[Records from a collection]
▼
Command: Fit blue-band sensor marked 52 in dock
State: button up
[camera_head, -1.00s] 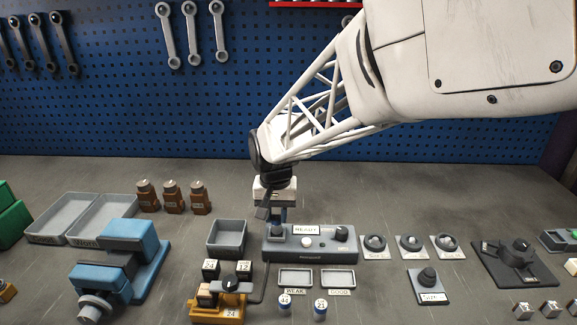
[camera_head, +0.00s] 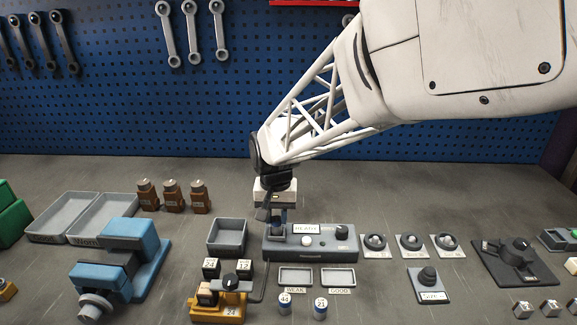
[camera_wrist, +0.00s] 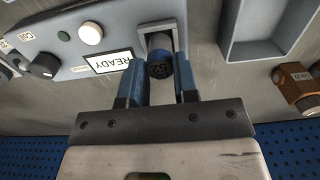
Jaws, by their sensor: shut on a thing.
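The sensor marked 52 (camera_wrist: 159,69) has a dark end face with its number and a blue band behind it. My gripper (camera_wrist: 158,88) is shut on it, with one blue finger on each side, over the console. The dock (camera_wrist: 143,38) is a grey-framed slot at the end of the console (camera_head: 336,246), beside the READY label. The sensor lines up with the slot; I cannot tell how deep it sits. In the head view my gripper (camera_head: 278,226) is at the console's left end, and the sensor is hidden there.
Two blue-banded sensors, marked 44 (camera_head: 285,304) and 21 (camera_head: 320,309), stand before the WEAK tray (camera_head: 295,285) and GOOD tray (camera_head: 338,285). A grey bin (camera_head: 227,251) stands close left of the console. A yellow fixture with dark blocks (camera_head: 218,309) is in front.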

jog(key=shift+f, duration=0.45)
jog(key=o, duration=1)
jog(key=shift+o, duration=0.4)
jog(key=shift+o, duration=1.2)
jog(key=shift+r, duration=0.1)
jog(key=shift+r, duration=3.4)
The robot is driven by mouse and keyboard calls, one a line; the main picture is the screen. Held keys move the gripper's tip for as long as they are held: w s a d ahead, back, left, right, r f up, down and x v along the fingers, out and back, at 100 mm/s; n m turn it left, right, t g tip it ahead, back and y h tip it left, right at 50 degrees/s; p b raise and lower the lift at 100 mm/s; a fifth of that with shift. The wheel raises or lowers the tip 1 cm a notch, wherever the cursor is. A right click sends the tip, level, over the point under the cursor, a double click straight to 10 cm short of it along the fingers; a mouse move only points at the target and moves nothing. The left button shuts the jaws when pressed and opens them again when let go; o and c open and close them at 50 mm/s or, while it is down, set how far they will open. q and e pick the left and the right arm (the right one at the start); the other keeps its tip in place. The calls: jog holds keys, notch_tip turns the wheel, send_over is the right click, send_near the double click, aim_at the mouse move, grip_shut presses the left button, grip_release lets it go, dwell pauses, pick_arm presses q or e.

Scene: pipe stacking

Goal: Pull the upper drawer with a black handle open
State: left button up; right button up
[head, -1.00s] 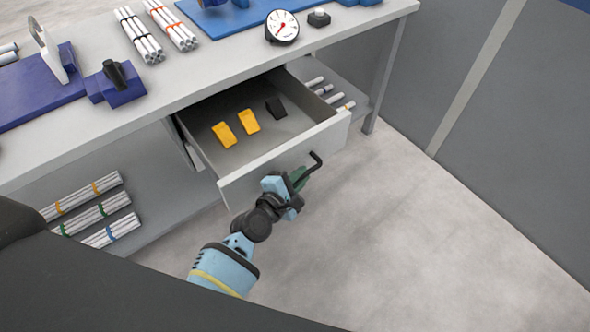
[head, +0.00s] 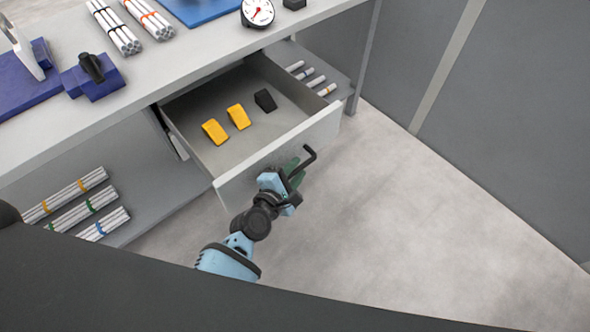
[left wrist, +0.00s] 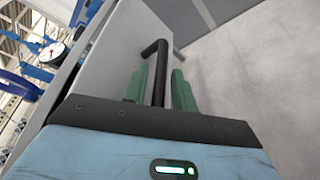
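The upper drawer (head: 275,147) stands well out from under the workbench, and its inside shows in the head view. Its black handle (head: 309,157) sticks out from the light grey front. My left gripper (head: 293,172) is at this handle. In the left wrist view, its green fingers (left wrist: 160,88) lie on both sides of the black handle bar (left wrist: 158,72), closed around it. The drawer front (left wrist: 122,50) also shows there, just beyond the fingers. The part of the handle deeper between the fingers is hidden. My right gripper is not in view.
Two yellow blocks (head: 238,117) and one black block (head: 265,100) lie in the drawer. Pipe bundles lie on the lower shelf (head: 165,190) and on the bench top (head: 190,70), with a gauge (head: 257,12). The floor (head: 400,220) in front of the drawer is clear.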

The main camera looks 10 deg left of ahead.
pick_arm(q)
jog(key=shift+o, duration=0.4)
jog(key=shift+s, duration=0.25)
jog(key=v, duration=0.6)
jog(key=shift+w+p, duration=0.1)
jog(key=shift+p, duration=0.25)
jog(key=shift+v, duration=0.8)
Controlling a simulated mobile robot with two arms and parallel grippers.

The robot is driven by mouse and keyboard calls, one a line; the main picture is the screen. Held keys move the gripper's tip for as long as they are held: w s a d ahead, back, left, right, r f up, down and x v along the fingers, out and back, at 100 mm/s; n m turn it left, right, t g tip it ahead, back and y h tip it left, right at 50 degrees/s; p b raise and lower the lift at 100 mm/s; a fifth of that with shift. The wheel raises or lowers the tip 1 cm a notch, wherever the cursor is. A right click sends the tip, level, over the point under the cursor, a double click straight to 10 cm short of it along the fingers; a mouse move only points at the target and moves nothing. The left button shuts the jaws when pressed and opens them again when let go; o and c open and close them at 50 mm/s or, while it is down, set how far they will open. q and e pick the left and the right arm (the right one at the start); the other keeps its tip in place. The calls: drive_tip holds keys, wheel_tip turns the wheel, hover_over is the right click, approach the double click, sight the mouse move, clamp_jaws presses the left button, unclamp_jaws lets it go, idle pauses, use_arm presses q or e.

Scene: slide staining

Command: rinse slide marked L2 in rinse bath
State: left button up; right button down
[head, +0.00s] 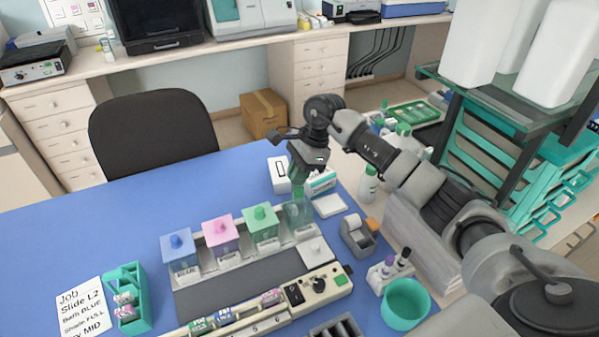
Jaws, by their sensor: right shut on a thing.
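My right gripper (299,184) reaches down from the right and points at the clear bath (298,213) at the right end of the bath row. It is shut on a slide, which is mostly hidden by the fingers and the bath wall; its mark cannot be read. The fingertips are at or just above the bath's opening. A pale lid with a knob (315,250) lies in front of this bath. The blue bath (180,250), pink bath (220,235) and green bath (261,225) have lids on. My left gripper is not in view.
A job card (84,307) and a teal slide holder (128,312) with slides are at left. A control strip (318,287) with slides lies in front of the baths. A teal cup (405,304) and tape dispenser (358,236) stand at right. The mat's left is clear.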

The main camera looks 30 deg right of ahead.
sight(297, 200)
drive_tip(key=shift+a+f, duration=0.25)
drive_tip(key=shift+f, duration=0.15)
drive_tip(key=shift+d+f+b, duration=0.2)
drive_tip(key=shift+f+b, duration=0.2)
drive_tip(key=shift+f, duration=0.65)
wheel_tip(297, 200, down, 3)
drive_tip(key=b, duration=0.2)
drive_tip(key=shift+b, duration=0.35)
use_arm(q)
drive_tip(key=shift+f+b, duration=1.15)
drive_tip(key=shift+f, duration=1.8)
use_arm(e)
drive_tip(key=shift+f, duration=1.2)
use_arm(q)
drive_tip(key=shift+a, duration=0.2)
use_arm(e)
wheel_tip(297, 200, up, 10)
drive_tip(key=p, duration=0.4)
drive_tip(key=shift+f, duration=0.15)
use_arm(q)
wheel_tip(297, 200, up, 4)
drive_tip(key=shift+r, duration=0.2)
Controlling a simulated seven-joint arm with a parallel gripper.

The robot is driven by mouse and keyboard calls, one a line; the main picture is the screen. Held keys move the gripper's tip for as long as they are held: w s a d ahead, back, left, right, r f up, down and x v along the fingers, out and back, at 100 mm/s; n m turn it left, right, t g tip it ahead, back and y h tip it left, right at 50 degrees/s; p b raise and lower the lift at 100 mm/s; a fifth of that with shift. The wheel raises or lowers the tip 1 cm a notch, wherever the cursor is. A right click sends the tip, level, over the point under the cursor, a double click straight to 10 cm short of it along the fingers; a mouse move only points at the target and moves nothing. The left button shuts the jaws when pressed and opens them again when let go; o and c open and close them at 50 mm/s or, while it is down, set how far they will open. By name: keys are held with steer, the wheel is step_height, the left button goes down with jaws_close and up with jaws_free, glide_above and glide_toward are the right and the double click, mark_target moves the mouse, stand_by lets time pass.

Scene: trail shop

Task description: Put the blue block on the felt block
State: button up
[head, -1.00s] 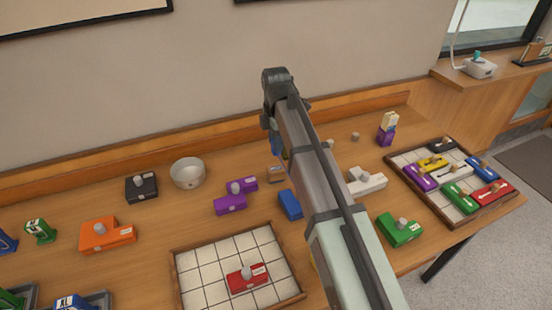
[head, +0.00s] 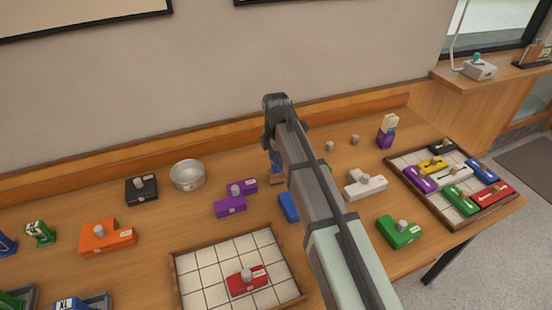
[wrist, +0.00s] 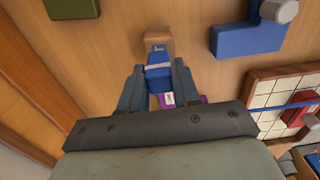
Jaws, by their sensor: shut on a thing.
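The blue block (wrist: 160,78) with a light band is between my gripper's fingers (wrist: 158,86) in the wrist view. My gripper is shut on it. It shows partly in the head view (head: 275,160), left of my arm. A small tan block, which seems to be the felt block (wrist: 158,35), lies on the table just beyond it. In the head view the tan block (head: 277,180) shows right below the blue block. I cannot tell whether the two touch. My fingertips are mostly hidden in the head view.
A purple piece (head: 232,205) stands close by on the left, and another blue piece (head: 289,207) is nearer. A metal bowl (head: 187,174) is behind left. A gridded tray (head: 205,275) is in front, a white piece (head: 365,187) to the right.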

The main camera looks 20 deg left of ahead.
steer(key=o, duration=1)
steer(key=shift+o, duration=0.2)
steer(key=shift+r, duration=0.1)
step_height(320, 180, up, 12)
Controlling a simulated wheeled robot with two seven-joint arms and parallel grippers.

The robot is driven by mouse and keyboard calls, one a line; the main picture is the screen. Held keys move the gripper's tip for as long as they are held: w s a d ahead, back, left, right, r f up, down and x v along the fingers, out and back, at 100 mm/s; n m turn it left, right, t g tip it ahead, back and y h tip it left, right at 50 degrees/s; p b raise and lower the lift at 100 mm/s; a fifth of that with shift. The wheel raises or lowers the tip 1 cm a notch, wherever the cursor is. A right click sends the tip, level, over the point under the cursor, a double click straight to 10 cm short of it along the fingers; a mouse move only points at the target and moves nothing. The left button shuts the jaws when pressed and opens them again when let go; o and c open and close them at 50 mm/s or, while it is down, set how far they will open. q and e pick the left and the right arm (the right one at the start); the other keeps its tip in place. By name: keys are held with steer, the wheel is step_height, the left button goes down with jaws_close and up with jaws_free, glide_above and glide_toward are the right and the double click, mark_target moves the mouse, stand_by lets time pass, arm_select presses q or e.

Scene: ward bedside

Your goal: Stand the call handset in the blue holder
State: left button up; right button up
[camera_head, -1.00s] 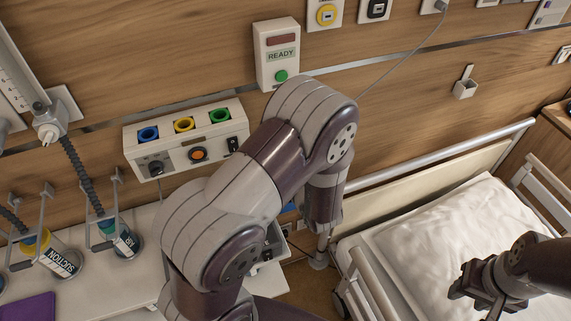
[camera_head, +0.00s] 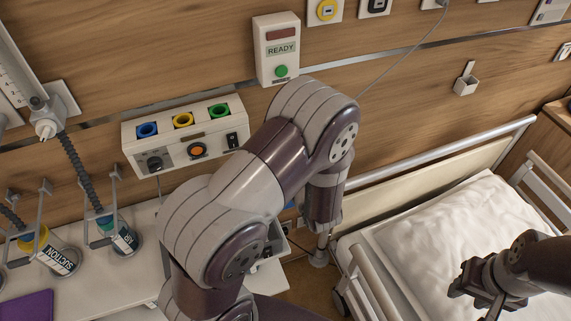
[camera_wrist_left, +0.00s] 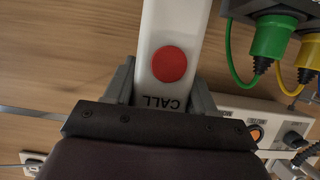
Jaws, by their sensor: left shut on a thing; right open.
▲
WRITTEN INSTRUCTION:
Count every line bearing the word "seven"; report the total only.

WRITTEN ANSWER:
2